Robot action calls:

--------------------

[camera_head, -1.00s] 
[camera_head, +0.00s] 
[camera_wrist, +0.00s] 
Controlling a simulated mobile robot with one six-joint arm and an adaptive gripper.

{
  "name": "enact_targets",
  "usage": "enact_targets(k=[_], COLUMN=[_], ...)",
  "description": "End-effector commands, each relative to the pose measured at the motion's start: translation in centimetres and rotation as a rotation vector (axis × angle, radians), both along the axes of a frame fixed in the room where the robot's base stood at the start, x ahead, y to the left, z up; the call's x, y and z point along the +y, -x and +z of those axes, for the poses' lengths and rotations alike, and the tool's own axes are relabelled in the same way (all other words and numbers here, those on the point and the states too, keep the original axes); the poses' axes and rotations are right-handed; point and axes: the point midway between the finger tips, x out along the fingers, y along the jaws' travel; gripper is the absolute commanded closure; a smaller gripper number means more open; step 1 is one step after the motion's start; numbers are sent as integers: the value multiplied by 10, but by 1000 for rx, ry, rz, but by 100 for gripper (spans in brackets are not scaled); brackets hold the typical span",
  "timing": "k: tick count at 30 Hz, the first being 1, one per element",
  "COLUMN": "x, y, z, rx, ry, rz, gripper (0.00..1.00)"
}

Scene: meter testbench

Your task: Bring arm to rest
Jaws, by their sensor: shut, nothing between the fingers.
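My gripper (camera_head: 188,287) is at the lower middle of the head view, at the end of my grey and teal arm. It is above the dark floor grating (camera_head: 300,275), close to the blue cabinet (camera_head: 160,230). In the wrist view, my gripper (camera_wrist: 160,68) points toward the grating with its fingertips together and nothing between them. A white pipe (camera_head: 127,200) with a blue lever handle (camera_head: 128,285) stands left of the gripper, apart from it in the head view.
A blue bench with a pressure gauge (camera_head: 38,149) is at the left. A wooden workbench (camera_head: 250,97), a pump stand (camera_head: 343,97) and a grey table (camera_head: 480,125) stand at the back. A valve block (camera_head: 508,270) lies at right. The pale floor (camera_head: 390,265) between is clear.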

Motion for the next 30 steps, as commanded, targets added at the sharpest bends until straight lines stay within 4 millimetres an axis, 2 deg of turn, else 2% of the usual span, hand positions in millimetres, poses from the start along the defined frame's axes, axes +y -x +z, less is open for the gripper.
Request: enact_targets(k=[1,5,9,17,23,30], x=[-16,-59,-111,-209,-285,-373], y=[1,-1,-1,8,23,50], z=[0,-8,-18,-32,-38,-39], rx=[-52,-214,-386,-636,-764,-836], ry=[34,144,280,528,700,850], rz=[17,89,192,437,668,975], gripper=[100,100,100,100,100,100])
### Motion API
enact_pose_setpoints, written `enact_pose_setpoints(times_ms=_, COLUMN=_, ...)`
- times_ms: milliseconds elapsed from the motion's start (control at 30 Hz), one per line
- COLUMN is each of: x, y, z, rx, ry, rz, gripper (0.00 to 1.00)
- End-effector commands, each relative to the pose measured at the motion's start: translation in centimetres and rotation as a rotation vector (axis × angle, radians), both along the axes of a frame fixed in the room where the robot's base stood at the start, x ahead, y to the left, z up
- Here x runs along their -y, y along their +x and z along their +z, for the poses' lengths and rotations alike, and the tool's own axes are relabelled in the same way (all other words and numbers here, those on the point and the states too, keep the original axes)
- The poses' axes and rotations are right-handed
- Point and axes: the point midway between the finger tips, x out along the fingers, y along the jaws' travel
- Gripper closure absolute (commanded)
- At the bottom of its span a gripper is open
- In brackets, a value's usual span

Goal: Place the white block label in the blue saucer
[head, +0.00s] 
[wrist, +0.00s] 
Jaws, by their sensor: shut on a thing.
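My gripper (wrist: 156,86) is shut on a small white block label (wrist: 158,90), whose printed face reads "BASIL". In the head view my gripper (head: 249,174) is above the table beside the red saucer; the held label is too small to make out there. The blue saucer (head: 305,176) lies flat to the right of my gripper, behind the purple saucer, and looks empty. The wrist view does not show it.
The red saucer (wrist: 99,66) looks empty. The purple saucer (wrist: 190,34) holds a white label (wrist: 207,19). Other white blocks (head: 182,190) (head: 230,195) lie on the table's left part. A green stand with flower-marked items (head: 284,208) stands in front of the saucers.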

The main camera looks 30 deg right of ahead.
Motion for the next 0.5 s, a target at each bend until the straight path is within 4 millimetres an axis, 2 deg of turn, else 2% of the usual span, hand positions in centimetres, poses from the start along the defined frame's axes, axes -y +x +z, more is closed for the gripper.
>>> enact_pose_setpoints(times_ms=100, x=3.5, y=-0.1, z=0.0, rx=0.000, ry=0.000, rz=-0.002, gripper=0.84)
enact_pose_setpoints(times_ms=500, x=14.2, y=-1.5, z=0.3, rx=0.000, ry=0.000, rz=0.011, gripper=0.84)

--------------------

• _GOAL_
Reply with nothing but a number: how many lines of the entries above contain the string "brackets"?

• _TASK RESULT_
2